Morning Star in its editorial said that Labour’s planned purge is an act of self-sabotage. “[P]roscription is the cold war mechanism which right-wing Labour developed to discipline MPs and members who backed friendship with the Soviet Union and socialist countries or advocated peace, international trade union unity and solidarity,” said the editorial.

The Socialist Appeal — one of the support groups shunned by the Labour leadership — said that “Keir Starmer doesn’t care about winning broad support for socialist policies. The Labour right-wing’s only goal is to completely expunge socialism from the party, so that Labour can be a ‘safe pair of hands’ for the capitalist class. That is why they are attacking our supporters.”

“The Labour right wing accuse our supporters of being organized — of being a ‘party within a party.’ But what about groups like Progress and Labour First, are they not organized? Indeed, these groups are representatives of the establishment within the Labour movement — they are the Tory party in our party!” they added.

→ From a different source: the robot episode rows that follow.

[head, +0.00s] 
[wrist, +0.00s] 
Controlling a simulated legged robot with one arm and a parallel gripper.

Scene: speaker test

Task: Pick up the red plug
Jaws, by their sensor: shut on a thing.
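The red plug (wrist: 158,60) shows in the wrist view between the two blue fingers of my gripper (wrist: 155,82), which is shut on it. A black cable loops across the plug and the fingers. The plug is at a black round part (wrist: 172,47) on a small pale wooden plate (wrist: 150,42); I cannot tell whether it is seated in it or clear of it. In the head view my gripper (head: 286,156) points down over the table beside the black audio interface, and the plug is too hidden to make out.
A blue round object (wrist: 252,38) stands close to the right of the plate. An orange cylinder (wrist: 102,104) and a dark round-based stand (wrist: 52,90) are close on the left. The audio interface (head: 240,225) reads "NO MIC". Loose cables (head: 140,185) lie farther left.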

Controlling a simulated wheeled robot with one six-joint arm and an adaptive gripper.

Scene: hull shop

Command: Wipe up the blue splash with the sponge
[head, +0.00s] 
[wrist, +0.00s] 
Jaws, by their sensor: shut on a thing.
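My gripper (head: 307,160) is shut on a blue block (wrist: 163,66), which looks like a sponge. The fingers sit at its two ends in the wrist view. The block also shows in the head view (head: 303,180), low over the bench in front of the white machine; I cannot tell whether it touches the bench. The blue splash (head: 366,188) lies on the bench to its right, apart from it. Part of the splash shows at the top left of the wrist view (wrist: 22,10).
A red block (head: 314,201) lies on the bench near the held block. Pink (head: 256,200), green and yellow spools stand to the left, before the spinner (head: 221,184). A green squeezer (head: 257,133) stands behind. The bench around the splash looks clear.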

On July 23, Andrew Scattergood wrote in the LabourList, “[T]he unjust mass suspensions of members simply for passing motions in support of Corbyn, the shameless abandonment of the pledges on which he campaigned to be Labour leader, the absence of almost any socialist MPs in the shadow cabinet and the closure of the Community Organising Unit are just a few of the many indications that Starmer has given that his preferred politics is a hollowed out version of New Labour. And now this brand of politics is leading the party to financial ruin. If he keeps this up, Keir Starmer is more likely to be King of the Ashes than Prime Minister.”

Momentum, another major left-wing support group of the Labor Party, also raised concerns over the proscription and stated that “If only Keir Starmer was as eager about attacking the Tories as he was about attacking the Labour membership.”